Let me give a shorthand version of Yiorgos S. Smyrlis's answer. The following lemma will come handy:
Lemma. Let $U \subseteq (0,\infty)$ be open and unbounded. Then for any $N \geq 1$, the set $\bigcup_{n\geq N} \frac{1}{n}U $ is dense in $(0, \infty)$.
Proof. Let $W_N = \bigcup_{n\geq N} \frac{1}{n}U$. It suffices to prove that $W_N$ intersects every $(a, b) \subseteq (0, \infty)$. To this end, notice that $\frac{a}{b} < \frac{n}{n+1}$ for large $n$ and hence
$$ (r, \infty) \subseteq \bigcup_{n \geq N} (na, nb) $$ holds for some $r > 0$. Since $U$ is unbounded, we can pick $x \in U \cap (r,\infty)$. Then $x \in (na, nb)$ for some $n \geq N$, which implies that $\frac{1}{n}x \in W_N \cap (a, b)$. $\quad \square$
Now we prove a proposition that is enough for our purpose.

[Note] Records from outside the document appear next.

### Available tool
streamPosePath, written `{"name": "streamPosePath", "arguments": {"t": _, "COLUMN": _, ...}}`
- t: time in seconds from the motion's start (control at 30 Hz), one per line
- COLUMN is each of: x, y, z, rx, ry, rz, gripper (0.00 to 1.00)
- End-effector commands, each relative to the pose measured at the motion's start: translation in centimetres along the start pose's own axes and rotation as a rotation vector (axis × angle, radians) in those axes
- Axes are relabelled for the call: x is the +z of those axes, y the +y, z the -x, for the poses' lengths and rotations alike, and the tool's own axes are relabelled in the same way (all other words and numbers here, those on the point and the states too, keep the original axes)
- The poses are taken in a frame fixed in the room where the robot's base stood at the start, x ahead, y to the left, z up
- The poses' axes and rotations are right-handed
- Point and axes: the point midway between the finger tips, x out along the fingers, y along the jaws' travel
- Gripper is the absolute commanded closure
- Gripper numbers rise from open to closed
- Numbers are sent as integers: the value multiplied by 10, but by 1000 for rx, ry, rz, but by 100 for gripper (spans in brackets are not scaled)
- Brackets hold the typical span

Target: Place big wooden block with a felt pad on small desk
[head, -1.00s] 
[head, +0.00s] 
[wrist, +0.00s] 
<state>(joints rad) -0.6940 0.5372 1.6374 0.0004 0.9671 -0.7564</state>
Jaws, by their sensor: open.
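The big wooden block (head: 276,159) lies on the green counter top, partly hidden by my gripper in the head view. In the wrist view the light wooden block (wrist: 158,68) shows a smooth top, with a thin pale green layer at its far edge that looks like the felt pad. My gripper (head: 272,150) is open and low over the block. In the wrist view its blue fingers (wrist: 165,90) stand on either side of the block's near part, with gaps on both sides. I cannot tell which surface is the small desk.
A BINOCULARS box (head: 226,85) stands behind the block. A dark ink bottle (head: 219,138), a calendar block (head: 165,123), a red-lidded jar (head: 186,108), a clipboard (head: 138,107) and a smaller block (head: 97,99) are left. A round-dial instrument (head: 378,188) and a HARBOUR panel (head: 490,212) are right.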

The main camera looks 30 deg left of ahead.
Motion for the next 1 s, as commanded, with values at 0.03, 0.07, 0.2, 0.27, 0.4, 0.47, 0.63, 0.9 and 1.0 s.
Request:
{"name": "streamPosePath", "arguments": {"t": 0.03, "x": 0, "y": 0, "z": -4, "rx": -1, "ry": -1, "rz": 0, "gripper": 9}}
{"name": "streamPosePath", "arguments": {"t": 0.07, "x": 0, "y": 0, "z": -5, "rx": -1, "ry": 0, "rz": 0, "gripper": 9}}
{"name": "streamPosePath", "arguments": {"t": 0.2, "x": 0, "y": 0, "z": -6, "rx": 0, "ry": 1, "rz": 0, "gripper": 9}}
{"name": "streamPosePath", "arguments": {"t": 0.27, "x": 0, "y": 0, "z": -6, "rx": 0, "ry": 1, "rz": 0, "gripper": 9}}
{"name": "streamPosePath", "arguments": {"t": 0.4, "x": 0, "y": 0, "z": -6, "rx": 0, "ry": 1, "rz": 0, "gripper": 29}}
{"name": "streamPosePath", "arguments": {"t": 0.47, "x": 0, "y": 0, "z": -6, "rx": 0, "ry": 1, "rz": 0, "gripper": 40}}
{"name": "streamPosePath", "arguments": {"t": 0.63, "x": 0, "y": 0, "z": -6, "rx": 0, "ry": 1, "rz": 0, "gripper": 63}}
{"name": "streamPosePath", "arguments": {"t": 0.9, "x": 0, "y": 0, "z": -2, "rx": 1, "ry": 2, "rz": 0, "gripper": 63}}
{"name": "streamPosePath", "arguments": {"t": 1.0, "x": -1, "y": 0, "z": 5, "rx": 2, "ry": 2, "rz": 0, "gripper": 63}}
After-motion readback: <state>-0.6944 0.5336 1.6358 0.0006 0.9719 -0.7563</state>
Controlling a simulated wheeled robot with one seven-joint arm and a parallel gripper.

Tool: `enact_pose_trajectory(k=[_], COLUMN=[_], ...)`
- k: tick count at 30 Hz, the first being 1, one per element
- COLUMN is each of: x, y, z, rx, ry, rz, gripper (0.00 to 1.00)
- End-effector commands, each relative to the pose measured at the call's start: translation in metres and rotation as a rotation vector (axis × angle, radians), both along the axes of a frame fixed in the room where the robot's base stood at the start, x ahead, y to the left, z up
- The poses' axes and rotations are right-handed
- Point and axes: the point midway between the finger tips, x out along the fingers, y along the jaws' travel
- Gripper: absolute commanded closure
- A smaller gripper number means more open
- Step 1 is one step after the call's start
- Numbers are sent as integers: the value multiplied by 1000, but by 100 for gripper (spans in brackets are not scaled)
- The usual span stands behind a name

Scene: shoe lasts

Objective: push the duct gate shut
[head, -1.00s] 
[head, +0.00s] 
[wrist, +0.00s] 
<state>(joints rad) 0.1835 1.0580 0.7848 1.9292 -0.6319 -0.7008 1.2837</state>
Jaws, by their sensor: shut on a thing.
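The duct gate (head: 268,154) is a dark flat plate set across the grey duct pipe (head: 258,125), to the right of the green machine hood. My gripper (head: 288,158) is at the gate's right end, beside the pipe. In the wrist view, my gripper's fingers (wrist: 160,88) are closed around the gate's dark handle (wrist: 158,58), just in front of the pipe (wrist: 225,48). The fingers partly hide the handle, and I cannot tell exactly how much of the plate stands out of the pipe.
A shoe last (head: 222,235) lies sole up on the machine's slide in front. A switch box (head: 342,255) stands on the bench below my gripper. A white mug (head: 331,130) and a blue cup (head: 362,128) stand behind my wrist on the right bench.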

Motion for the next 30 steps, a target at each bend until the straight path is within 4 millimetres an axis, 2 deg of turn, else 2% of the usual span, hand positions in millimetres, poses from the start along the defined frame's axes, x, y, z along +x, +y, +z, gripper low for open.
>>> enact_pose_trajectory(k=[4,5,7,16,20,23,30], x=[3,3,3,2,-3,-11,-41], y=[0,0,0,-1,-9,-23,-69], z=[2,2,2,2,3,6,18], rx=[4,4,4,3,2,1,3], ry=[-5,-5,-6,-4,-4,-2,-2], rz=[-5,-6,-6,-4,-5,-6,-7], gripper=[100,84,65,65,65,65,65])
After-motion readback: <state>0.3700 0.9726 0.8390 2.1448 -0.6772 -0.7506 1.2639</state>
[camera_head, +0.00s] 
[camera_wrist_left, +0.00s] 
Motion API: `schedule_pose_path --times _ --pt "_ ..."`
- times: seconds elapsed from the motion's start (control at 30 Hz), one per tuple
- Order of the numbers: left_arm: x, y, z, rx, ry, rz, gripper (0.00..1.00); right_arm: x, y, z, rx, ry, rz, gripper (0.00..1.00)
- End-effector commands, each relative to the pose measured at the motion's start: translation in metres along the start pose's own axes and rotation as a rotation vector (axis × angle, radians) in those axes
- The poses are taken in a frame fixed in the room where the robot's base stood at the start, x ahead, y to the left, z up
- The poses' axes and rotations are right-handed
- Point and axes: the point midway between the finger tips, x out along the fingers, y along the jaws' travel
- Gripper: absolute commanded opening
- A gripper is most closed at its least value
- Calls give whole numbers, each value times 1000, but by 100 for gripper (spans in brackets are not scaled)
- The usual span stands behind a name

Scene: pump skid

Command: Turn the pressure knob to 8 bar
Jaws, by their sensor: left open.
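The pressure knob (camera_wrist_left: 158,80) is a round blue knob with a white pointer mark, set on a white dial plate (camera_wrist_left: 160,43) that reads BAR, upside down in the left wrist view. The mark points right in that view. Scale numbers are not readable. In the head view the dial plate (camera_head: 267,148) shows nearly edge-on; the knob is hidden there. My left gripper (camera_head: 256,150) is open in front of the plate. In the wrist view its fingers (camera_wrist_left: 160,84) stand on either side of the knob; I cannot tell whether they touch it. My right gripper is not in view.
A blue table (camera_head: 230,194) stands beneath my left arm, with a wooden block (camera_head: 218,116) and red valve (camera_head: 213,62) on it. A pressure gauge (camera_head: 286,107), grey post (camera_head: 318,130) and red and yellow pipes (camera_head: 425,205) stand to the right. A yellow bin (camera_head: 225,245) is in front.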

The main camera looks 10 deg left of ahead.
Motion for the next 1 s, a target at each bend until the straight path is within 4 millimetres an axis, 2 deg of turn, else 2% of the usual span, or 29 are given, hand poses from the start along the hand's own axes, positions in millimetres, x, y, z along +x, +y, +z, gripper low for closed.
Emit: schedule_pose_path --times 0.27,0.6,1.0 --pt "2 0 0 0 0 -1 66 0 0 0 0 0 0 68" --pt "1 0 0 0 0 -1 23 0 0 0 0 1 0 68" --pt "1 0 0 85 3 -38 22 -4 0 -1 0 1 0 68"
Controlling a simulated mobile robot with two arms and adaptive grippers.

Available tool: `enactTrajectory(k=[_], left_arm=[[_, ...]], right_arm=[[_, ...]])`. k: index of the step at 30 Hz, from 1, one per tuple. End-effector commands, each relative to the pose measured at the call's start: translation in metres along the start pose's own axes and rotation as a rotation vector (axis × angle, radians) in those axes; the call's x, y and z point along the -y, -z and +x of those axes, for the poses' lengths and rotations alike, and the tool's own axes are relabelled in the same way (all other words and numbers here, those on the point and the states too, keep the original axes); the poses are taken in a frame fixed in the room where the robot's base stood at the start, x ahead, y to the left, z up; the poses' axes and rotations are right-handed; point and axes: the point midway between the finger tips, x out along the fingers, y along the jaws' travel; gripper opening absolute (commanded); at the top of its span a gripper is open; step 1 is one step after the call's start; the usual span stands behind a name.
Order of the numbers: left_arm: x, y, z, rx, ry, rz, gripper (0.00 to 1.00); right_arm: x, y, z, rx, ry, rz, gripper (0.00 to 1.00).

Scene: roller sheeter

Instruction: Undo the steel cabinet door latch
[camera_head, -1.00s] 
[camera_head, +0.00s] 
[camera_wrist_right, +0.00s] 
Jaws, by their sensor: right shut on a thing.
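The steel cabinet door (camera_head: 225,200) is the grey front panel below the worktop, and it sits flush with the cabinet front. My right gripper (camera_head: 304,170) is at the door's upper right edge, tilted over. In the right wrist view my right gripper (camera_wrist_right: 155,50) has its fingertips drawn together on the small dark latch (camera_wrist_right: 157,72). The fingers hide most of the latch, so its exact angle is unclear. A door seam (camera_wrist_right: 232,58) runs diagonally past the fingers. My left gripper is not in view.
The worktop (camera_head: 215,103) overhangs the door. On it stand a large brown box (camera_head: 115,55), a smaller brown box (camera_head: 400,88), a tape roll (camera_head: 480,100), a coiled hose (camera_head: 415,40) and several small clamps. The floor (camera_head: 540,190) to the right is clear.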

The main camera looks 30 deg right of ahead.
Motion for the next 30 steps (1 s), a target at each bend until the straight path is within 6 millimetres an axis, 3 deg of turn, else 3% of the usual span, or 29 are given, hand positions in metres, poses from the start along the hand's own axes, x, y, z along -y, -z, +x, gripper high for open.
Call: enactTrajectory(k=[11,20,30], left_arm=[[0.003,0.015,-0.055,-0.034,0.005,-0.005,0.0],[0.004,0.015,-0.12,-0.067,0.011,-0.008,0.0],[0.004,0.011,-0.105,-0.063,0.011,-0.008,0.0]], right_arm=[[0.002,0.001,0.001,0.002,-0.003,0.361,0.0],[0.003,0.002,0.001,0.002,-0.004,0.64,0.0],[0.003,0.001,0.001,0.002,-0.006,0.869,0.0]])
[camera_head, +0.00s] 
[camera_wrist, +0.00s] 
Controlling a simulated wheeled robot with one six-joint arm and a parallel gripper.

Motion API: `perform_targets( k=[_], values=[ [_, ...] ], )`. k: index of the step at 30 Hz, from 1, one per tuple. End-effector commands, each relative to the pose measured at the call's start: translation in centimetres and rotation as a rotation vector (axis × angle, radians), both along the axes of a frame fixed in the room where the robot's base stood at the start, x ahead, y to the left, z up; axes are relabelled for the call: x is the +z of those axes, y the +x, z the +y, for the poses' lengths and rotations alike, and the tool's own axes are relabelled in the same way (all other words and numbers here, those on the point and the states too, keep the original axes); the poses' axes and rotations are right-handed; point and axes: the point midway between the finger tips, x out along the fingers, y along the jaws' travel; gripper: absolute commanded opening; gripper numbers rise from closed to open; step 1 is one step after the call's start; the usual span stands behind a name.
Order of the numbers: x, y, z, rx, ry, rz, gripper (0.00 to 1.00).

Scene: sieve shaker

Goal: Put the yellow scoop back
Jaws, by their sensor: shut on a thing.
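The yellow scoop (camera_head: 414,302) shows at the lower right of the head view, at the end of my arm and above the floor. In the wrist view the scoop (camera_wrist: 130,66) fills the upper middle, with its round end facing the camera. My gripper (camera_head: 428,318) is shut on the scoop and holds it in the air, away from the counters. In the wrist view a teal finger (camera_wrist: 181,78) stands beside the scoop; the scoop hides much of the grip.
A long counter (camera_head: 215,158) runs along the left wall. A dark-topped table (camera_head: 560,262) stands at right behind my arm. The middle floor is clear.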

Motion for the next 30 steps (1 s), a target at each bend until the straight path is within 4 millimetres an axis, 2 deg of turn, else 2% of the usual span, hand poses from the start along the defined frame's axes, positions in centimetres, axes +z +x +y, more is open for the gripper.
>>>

First, we introduce some notations. Fix a function $f:(0,\infty) \to \Bbb{R}$. Then we denote the set of limit points of $f$ as $x\to\infty$ by
$$ A := \{ \ell \in [-\infty, +\infty] : f(x_j) \to \ell \text{ for some } x_j \to \infty \} $$
Similarly, for each $\alpha > 0$ we denote the set of limit points of the sequence $(f(n\alpha) : n\geq 1)$ by
$$ A(\alpha) := \{ \ell \in [-\infty, +\infty] : f(n_j\alpha) \to \ell \text{ for some } n_j \to \infty \} $$
Proposition. Let $f : (0, \infty) \to \Bbb{R}$ be continuous. Then there exists $\alpha > 0$ such that $A = A(\alpha)$ holds. Moreover the set of all such $\alpha$ is dense in $(0,\infty)$.
Proof. It is clear that $A(\alpha) \subseteq A$ for all $\alpha \in (0, \infty)$. So it is enough to prove that $A \subseteq A(\alpha)$ for $\alpha$ on a dense subset of $(0,\infty)$. To this end, define the family $\mathcal{U}$ of open intervals by
$$ \mathcal{U} = \{ (a, b) : \text{ $a, b \in \Bbb{Q}\cup\{-\infty,\infty\}$ and $f^{-1}((a, b))$ is unbounded} \} $$
and notice that $\mathcal{U}$ is countable and
$$ \ell \in A
\quad \Leftrightarrow \quad
\begin{cases}
\text{$(a,b) \in \mathcal{U}$ for all $a, b \in \Bbb{Q}$ with $a < \ell < b$}, & \text{if } \ell \in \Bbb{R} \\
\text{$(a,\infty) \in \mathcal{U}$ for all $a \in \Bbb{Q}$}, & \text{if } \ell = +\infty \\
\text{$(-\infty,b) \in \mathcal{U}$ for all $b \in \Bbb{Q}$}, & \text{if } \ell = -\infty
\end{cases} $$
Then by the Baire category theorem and the lemma above,
$$ D = \bigcap_{U \in \mathcal{U}} \bigcap_{N\geq 1} \bigcup_{n\geq N} \frac{1}{n} f^{-1}(U) $$
is a dense subset of $(0, \infty)$. Moreover, for each $\alpha \in D$ and for each $U \in \mathcal{U}$, we have $f(n\alpha) \in U$ for infinitely many $n$. So each $\ell \in A$ is also a limit point of the sequence $f(n\alpha)$. Therefore we have $A \subseteq A(\alpha)$ for each $\alpha \in D$. $\quad \square$
For our problem, the conclusion follows by noticing that $A(\alpha)$ is a singleton $\{L(\alpha)\}$ for all $\alpha > 0$.